Robot trajectory data:
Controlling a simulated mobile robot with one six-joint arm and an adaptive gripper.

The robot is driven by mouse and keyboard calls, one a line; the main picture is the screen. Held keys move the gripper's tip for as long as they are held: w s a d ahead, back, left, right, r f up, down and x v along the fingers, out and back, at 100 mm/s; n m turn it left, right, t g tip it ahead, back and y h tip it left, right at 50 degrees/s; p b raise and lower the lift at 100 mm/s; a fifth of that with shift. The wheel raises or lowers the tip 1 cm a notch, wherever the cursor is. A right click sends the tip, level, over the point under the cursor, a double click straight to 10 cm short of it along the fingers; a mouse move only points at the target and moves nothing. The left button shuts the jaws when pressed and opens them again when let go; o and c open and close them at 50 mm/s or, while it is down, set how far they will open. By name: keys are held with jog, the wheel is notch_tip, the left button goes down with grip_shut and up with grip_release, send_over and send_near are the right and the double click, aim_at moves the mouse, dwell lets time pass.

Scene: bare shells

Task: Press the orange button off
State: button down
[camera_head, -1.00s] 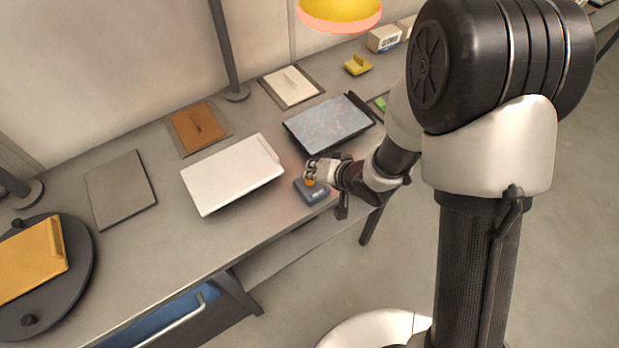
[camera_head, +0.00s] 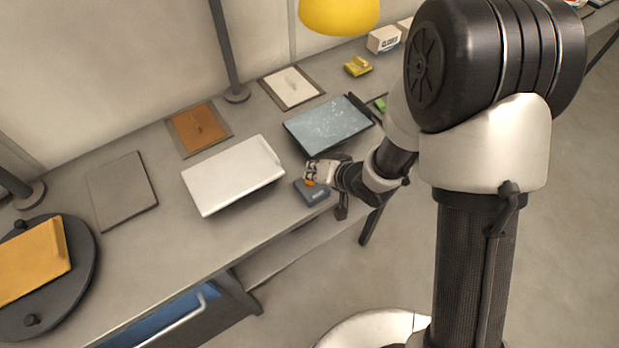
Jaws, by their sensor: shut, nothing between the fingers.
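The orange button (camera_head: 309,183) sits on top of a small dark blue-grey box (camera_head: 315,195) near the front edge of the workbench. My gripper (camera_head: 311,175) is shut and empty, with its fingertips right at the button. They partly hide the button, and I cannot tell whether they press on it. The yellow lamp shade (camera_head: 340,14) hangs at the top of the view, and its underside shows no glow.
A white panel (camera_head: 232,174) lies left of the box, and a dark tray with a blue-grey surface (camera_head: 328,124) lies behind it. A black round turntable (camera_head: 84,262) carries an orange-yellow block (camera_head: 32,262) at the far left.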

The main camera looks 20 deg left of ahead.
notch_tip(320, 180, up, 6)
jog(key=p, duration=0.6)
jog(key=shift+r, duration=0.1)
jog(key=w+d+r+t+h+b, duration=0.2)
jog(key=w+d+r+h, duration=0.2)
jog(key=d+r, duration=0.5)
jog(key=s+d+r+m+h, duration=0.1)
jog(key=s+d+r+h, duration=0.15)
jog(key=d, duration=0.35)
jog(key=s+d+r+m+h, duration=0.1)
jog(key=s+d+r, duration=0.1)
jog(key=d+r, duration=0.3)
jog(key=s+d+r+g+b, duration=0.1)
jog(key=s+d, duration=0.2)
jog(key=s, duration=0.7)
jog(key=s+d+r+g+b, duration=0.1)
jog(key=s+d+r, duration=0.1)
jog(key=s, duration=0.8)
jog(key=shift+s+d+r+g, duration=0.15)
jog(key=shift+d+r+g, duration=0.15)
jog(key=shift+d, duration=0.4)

* * *

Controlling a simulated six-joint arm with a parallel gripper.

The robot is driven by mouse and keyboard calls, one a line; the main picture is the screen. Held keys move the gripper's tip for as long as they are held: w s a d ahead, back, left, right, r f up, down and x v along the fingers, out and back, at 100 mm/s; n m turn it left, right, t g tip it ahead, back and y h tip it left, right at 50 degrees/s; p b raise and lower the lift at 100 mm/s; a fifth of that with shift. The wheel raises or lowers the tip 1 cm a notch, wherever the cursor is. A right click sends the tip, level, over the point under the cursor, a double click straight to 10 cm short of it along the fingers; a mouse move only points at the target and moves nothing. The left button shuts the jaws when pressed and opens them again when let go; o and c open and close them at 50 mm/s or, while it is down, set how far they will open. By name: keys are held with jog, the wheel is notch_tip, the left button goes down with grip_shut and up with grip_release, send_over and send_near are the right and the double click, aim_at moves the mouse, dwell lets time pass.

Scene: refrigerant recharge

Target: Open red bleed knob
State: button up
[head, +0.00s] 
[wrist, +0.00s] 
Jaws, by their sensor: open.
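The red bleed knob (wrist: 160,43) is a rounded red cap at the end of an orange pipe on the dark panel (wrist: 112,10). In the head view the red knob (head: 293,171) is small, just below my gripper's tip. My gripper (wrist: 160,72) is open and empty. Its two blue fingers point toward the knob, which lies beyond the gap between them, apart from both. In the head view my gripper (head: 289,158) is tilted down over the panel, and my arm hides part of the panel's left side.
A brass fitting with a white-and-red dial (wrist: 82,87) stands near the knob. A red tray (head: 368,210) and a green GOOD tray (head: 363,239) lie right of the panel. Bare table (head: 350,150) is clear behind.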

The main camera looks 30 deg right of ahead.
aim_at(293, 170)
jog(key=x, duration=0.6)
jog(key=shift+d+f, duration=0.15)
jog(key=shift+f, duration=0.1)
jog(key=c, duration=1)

...

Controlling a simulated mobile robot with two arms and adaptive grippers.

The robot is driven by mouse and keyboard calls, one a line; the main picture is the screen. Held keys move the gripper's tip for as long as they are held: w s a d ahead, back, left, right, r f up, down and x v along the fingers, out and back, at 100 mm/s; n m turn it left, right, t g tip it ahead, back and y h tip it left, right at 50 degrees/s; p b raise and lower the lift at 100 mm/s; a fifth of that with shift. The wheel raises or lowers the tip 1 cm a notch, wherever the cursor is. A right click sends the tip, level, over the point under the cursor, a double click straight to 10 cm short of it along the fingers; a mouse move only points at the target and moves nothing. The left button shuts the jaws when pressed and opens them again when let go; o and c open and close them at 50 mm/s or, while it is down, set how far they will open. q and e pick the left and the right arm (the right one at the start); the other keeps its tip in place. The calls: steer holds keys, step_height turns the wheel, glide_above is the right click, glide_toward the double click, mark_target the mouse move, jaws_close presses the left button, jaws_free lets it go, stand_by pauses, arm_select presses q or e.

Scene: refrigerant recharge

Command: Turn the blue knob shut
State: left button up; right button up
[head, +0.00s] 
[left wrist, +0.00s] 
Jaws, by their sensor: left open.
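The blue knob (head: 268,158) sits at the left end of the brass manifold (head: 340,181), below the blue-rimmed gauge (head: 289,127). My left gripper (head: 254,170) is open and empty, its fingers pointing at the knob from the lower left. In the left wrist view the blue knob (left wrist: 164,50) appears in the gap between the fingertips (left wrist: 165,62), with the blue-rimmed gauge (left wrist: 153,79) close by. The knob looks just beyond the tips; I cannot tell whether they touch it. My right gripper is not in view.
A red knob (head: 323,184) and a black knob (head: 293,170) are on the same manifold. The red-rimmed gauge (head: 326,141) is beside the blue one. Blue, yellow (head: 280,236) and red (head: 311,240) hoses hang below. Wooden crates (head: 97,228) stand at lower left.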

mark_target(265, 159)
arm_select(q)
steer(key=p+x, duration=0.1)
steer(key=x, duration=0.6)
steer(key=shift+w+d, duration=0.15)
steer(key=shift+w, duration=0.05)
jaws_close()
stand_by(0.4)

- OBJECTIVE
Extract and output the part that opens with the line containing "presses q or e." and closes with the line containing "[left wrist, +0.00s]", unchanged, ends included.

- COMPLETED TASK
The robot is driven by mouse and keyboard calls, one a line; the main picture is the screen. Held keys move the gripper's tip for as long as they are held: w s a d ahead, back, left, right, r f up, down and x v along the fingers, out and back, at 100 mm/s; n m turn it left, right, t g tip it ahead, back and y h tip it left, right at 50 degrees/s; p b raise and lower the lift at 100 mm/s; a fifth of that with shift. The wheel raises or lowers the tip 1 cm a notch, wherever the cursor is. A right click sends the tip, level, over the point under the cursor, a double click straight to 10 cm short of it along the fingers; a mouse move only points at the target and moves nothing. The left button shuts the jaws when pressed and opens them again when let go; o and c open and close them at 50 mm/s or, while it is down, set how far they will open. q and e pick the left and the right arm (the right one at the start); the other keeps its tip in place. The calls: steer holds keys, step_height turns the wheel, glide_above is the right click, glide_toward the double click, mark_target the mouse move, jaws_close presses the left button, jaws_free lets it go, stand_by pauses, arm_select presses q or e.

Scene: refrigerant recharge

Command: Turn the blue knob shut
State: left button up; right button up
[head, +0.00s] 
[left wrist, +0.00s] 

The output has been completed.